1) How does the sifter work?  To be honest, I am not completely sure. The website and TED talk are completely devoid of technical details. But from what I can gather from the concept art and the talk, I think the booms
have large nets underneath them that gather plastic into what I think is a oversized swimming pool leaf trap shaped like a manta ray. UPDATE: I misinterpreted the images on the website. The design as it stands now has no nets, only the initial tests had nets. Now I have to ask, what is that sheet hanging down from the booms?

2) The booms.  The claim is that only 24 sifters are need to clean the ocean and span the gyre radius, which means the booms have to be huge. Possibly 100′s of kilometer wide. Are they rigid or flexible? Are they the manta rays? How will they be kept in formation?

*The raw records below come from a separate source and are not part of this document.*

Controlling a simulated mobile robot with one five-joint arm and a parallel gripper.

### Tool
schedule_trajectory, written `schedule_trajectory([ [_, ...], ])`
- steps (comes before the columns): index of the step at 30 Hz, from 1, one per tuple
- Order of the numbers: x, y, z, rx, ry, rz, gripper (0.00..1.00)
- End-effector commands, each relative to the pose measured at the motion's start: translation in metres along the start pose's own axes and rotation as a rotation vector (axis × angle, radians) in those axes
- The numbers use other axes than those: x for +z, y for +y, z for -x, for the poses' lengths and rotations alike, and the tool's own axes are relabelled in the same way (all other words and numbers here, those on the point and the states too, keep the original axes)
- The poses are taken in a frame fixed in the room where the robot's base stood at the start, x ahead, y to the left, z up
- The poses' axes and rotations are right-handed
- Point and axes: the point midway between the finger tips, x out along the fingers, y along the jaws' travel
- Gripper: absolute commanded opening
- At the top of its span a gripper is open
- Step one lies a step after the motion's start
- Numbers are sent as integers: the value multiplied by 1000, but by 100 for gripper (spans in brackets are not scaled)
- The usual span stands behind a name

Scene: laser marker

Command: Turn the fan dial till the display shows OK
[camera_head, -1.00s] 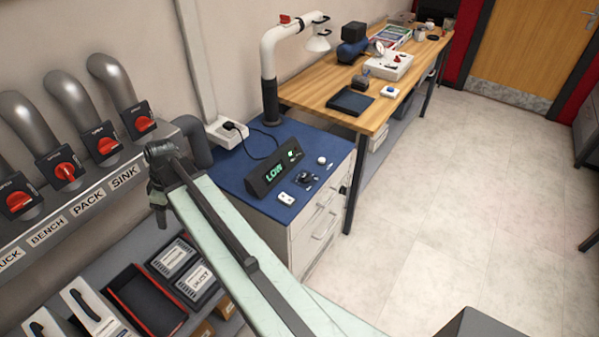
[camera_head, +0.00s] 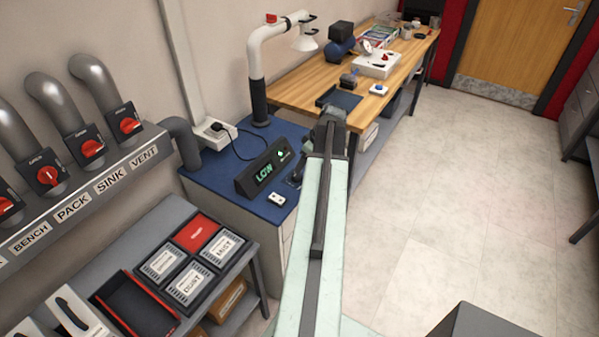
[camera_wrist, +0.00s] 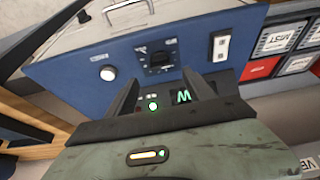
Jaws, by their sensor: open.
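The black fan dial (camera_wrist: 158,60) sits on the blue cabinet top (camera_wrist: 70,75), in front of my gripper (camera_wrist: 160,78) in the wrist view. My gripper's two dark fingers are apart, with nothing between them; I cannot tell whether they touch the dial. The black display box (camera_head: 265,168) shows green "LOW" in the head view. In the wrist view the display (camera_wrist: 183,97) is upside down and partly hidden by my gripper; a green light (camera_wrist: 152,105) glows beside its lettering. In the head view my arm hides part of the dial area.
A wooden bench (camera_head: 300,85) stands beyond, and a shelf with trays (camera_head: 140,305) at left.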

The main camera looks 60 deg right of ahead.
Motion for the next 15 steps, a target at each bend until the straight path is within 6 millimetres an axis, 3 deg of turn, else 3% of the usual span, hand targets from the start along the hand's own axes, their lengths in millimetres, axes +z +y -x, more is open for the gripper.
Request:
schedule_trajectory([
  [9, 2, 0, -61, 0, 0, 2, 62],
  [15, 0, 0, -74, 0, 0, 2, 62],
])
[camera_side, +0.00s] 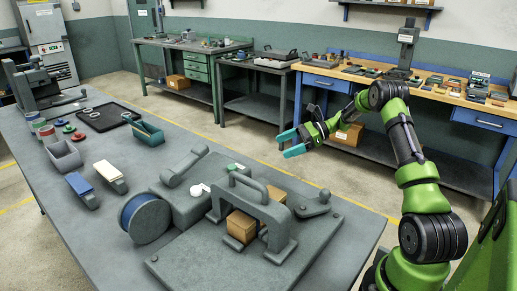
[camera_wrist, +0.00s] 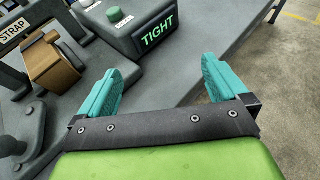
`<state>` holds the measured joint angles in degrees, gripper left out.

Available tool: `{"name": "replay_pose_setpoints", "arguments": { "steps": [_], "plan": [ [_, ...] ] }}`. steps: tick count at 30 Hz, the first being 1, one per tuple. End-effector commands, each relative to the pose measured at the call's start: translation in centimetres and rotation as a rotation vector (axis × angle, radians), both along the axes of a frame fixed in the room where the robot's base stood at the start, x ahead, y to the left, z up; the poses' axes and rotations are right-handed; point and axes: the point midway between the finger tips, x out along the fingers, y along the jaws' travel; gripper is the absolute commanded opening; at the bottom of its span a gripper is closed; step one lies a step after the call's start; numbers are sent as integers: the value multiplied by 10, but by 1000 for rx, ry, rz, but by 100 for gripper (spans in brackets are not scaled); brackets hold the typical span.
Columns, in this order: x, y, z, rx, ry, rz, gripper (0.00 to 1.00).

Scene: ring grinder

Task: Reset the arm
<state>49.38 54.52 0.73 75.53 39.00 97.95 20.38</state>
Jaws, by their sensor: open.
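My gripper (camera_side: 291,143) is in the air beyond the far right edge of the grey work table (camera_side: 345,225) in the side view. Its two teal fingers are apart with nothing between them. In the wrist view the gripper (camera_wrist: 165,85) shows the same open fingers, with the grey table surface behind them. The green and black arm reaches in from the right side. No object touches the gripper.
A grey press-like fixture (camera_side: 262,205) holds a brown block (camera_side: 241,226) on the table. A box with a lit "TIGHT" sign (camera_wrist: 158,32) and a green button (camera_wrist: 115,14) stands beside it. Benches line the wall.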

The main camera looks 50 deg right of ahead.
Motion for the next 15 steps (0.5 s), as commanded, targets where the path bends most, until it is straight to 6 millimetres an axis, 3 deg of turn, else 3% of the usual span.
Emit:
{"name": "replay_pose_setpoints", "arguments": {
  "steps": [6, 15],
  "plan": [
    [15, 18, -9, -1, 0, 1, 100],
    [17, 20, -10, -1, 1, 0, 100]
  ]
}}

3) Anchoring something that large.  I am going to assume that the booms need to stay relatively taut to retain their shape and the most obvious way to do this will be with multiple anchor lines. The water depths are deep (>3000 m), horizontal surface motions needs to be small and then there is all that water pushing on what is essentially a giant paddle. That means a fairly sophisticated plan for anchoring the array will have to be developed. Having seen how large anchors are for low-tension subsurface moorings (>1000 kg), I can’t even begin to imagine what they are going to use or how that is going to be set up.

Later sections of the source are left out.